Modern science is often described as having emerged from philosophy; many of the early modern scientists were engaged in what they called “natural philosophy.” Later, philosophy came to be seen as an activity distinct from but integral to natural science, with each addressing separate but complementary questions — supporting, correcting, and supplying knowledge to one another. But the status of philosophy has fallen quite a bit in recent times. Central to scientism is the grabbing of nearly the entire territory of what were once considered questions that properly belong to philosophy. Scientism takes science to be not only better than philosophy at answering such questions, but the only means of answering them. For most of those who dabble in scientism, this shift is unacknowledged, and may not even be recognized. But for others, it is explicit. Atkins, for example, is scathing in his dismissal of the entire field: “I consider it to be a defensible proposition that no philosopher has helped to elucidate nature; philosophy is but the refinement of hindrance.”

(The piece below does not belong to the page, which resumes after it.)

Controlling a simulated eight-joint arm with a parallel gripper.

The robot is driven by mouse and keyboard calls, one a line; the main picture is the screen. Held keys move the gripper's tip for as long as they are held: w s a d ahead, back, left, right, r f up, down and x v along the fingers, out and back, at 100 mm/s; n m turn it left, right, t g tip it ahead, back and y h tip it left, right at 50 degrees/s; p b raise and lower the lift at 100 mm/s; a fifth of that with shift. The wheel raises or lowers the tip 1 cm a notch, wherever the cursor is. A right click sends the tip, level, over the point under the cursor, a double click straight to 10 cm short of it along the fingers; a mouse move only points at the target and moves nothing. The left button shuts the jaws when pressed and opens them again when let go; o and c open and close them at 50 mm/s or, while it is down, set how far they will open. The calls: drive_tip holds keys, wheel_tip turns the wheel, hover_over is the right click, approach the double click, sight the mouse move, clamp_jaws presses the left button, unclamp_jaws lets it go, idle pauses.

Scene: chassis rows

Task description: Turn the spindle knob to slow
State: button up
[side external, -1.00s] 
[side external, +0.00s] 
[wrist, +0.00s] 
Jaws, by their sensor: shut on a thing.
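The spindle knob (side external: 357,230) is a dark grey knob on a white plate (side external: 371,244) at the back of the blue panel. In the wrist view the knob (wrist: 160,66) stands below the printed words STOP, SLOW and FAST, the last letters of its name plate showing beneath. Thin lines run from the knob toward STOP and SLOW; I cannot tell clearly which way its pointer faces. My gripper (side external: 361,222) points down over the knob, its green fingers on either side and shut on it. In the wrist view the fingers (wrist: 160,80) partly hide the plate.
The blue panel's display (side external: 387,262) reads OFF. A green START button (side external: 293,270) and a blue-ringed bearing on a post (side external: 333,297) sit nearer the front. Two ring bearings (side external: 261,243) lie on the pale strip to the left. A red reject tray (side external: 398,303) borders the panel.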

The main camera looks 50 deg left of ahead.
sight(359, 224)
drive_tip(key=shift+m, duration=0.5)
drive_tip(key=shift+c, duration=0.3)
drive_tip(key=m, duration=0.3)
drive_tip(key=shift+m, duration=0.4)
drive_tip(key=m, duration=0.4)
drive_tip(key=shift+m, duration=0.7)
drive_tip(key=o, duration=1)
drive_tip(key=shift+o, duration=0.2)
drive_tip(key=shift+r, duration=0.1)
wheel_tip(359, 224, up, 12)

Is scientism defensible? Is it really true that natural science provides a satisfying and reasonably complete account of everything we see, experience, and seek to understand — of every phenomenon in the universe? And is it true that science is more capable, even singularly capable, of answering the questions that once were addressed by philosophy? This subject is too large to tackle all at once. But by looking briefly at the modern understandings of science and philosophy on which scientism rests, and examining a few case studies of the attempt to supplant philosophy entirely with science, we might get a sense of how the reach of scientism exceeds its grasp.
The Abdication of the Philosophers

If philosophy is regarded as a legitimate and necessary discipline, then one might think that a certain degree of philosophical training would be very useful to a scientist. Scientists ought to be able to recognize how often philosophical issues arise in their work — that is, issues that cannot be resolved by arguments that make recourse solely to inference and empirical observation. In most cases, these issues arise because practicing scientists, like all people, are prone to philosophical errors. To take an obvious example, scientists can be prone to errors of elementary logic, and these can often go undetected by the peer review process and have a major impact on the literature — for instance, confusing correlation and causation, or confusing implication with a biconditional. Philosophy can provide a way of understanding and correcting such errors. It addresses a largely distinct set of questions that natural science alone cannot answer, but that must be answered for natural science to be properly conducted.

These questions include how we define and understand science itself. One group of theories of science — the set that best supports a clear distinction between science and philosophy, and a necessary role for each — can broadly be classified as “essentialist.” These theories attempt to identify the essential traits that distinguish science from other human activities, or differentiate true science from nonscientific and pseudoscientific forms of inquiry. Among the most influential and compelling of these is Karl Popper’s criterion of falsifiability outlined in The Logic of Scientific Discovery (1959).

A falsifiable theory is one that makes a specific prediction about what results are supposed to occur under a set of experimental conditions, so that the theory might be falsified by performing the experiment and comparing predicted to actual results. A theory or explanation that cannot be falsified falls outside the domain of science. For example, Freudian psychoanalysis, which does not make specific experimental predictions, is able to revise its theory to match any observations, in order to avoid rejecting the theory altogether. By this reckoning, Freudianism is a pseudoscience, a theory that purports to be scientific but is in fact immune to falsification. In contrast, for example, Einstein’s theory of relativity made predictions (like the bending of starlight around the sun) that were novel and specific, and provided opportunities to disprove the theory by direct experimental observation. Advocates of Popper’s definition would seem to place on the same level as pseudoscience or nonscience every statement — of metaphysics, ethics, theology, literary criticism, and indeed daily life — that does not meet the criterion of falsifiability.

The criterion of falsifiability is appealing in that it highlights similarities between science and the trial-and-error methods we use in everyday problem-solving. If I have misplaced my keys, I immediately begin to construct scenarios — hypotheses, if you will — that might account for their whereabouts: Did I leave them in the ignition or in the front door lock? Were they in the pocket of the jeans I put in the laundry basket? Did I drop them while mowing the lawn? I then proceed to evaluate these scenarios systematically, by testing predictions that I would expect to be true under each scenario — in other words, by using a sort of Popperian method. The everyday, commonsense nature of the falsifiability criterion has the virtue of both showing how science is grounded in basic ideas of rationality and observation, and thereby also of stripping away from science the aura of sacred mystery with which some would seek to surround it.

An additional strength of the falsifiability criterion is that it makes possible a clear distinction between science properly speaking and the opinions of scientists on nonscientific subjects. We have seen in recent years a growing tendency to treat as “scientific” anything that scientists say or believe. The debates over stem cell research, for example, have often been described, both within the scientific community and in the mass media, as clashes between science and religion. It is true that many, but by no means all, of the most vocal defenders of embryonic stem cell research were scientists, and that many, but by no means all, of its most vocal opponents were religious. But in fact, there was little science being disputed: the central controversy was between two opposing views on a particular ethical dilemma, neither of which was inherently more scientific than the other. If we confine our definition of the scientific to the falsifiable, we clearly will not conclude that a particular ethical view is dictated by science just because it is the view of a substantial number of scientists. The same logic applies to the judgments of scientists on political, aesthetic, or other nonscientific issues. If a poll shows that a large majority of scientists prefers neutral colors in bathrooms, for example, it does not follow that this preference is “scientific.”